Monday, April 27, 2009

Followup notes

A number of observations and/or conclusions I've arrived at after consideration of the recent posts I've made.

Watching all the clips included in my Best in Cinematography playlist made me realize they all share certain things in common...

1) They're all shot in black and white. (DUH!!)

2) They all construct purely imaginative worlds, built from the stuff of history, but not as concerned with accuracy as with the possibility of a world where creative ideas can flourish. This concept runs all through my writing on this blog and elsewhere... I've recently realized it's a thread that links all my favorite authors, music, and movies. Fantasy.... "A world of pure imagination".

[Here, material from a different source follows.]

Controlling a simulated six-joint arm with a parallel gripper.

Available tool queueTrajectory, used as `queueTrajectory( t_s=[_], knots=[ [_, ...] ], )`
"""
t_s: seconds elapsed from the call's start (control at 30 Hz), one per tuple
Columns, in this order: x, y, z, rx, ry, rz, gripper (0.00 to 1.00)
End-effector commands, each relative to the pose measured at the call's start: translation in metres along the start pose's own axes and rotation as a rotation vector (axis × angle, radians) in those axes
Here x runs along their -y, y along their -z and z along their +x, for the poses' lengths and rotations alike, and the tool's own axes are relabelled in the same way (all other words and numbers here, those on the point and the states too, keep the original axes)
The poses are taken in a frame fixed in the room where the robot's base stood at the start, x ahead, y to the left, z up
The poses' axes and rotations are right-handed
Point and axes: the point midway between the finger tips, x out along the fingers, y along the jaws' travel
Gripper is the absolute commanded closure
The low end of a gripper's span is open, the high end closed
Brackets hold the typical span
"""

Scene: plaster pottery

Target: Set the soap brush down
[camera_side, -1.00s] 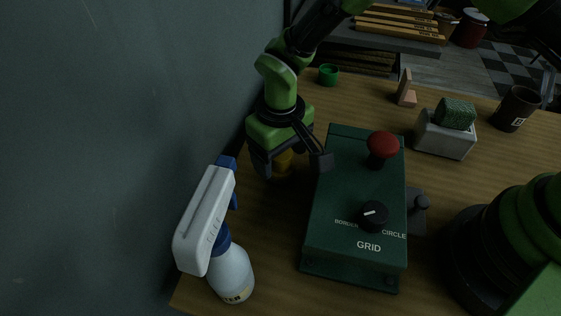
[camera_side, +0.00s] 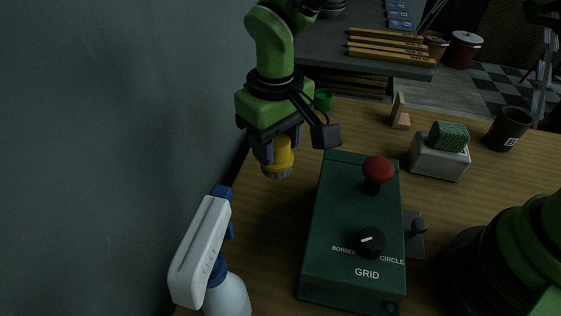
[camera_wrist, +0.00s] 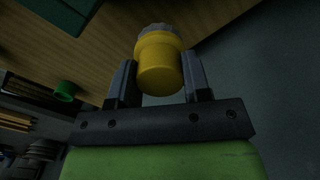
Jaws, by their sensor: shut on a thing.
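The soap brush (camera_side: 280,160) has a yellow body with a grey ring of bristles at its lower end. My gripper (camera_side: 277,150) is shut on its yellow body and holds it upright, bristles down, over the left part of the wooden table, behind and left of the green box. In the wrist view the yellow body (camera_wrist: 160,65) sits between the two dark fingers, with the grey end pointing away. Whether the bristles touch the table I cannot tell.
A green control box (camera_side: 350,225) with a red button (camera_side: 378,170) stands close by on the right. A white spray bottle (camera_side: 205,255) stands in front. A green ring-like cup (camera_side: 323,98), sponge holder (camera_side: 438,160) and dark mug (camera_side: 508,128) stand farther back.

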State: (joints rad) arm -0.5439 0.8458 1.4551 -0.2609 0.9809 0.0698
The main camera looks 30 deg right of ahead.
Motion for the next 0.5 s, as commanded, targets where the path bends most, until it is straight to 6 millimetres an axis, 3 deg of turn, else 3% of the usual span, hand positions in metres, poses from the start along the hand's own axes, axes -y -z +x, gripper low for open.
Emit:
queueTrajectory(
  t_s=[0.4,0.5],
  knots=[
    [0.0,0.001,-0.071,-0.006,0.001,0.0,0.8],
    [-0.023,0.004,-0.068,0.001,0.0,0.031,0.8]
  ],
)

3) The stories are told primarily visually... with little or no dialogue. In the case of Von Sternberg, as was brought up in an earlier post about him (click on his name in the labels beneath this post if you're interested) the dialogue was a smoke screen... a surface illusion... a mask of a story designed to subtlely disguise the real story being told through the visuals alone. In Marketa Lazarova, and in Two Lane Blacktop (not included in the playlist but another of my favorites) dialogue is sparse and used almost musically... to punctuate with notes of pure emotion now and then rather than to explain.

4) I'm becoming increasingly aware of a different kind of black and white photography.... markedly different from the high-contrast Expressionist stuff with its emphasis on light and dark areas and with lots of solid black.

Look at the visuals of Marketa Lazarova for instance... not much solid black in most shots... in fact the lighting is very diffused and all-pervasive, being shot outdoors in snow. There also seems to be plenty of fill light, some natural and I'm sure some added artificially. The visual interest lies in contrasts of shapes, textures, tones... in other words, the principle elements of design... of art itself.

This suggests to me that it's necessary to design your sets.. in fact your entire production, well before the story writing stage -- with these textures and shapes in mind. Much the way modern fantasy movies and video games are based on concept art which is done very early in the planning stages of a production.